WHAT YOU NEED TO DO ->
Without the pictures, can you quote each line below exactly?

DATASET EXCERPT ->
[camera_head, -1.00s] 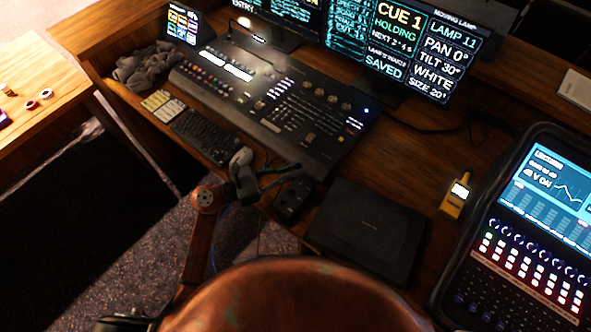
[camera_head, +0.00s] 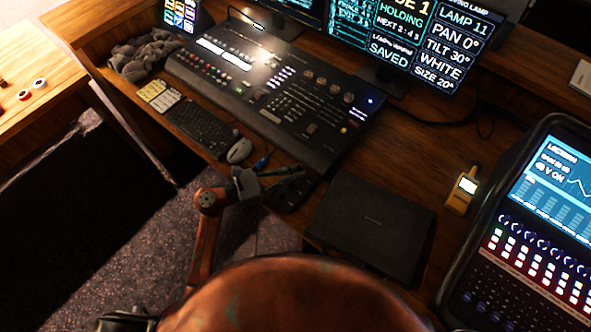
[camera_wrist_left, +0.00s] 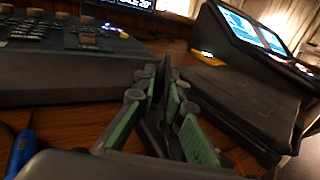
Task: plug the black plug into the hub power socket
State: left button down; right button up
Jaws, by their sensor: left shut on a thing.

WRITTEN ANSWER ->
[camera_head, -1.00s] 
[camera_head, +0.00s] 
[camera_wrist_left, +0.00s] 
Task: plug the black plug into the hub power socket
State: left button down; right button up
Jaws, by their sensor: left shut on a thing.

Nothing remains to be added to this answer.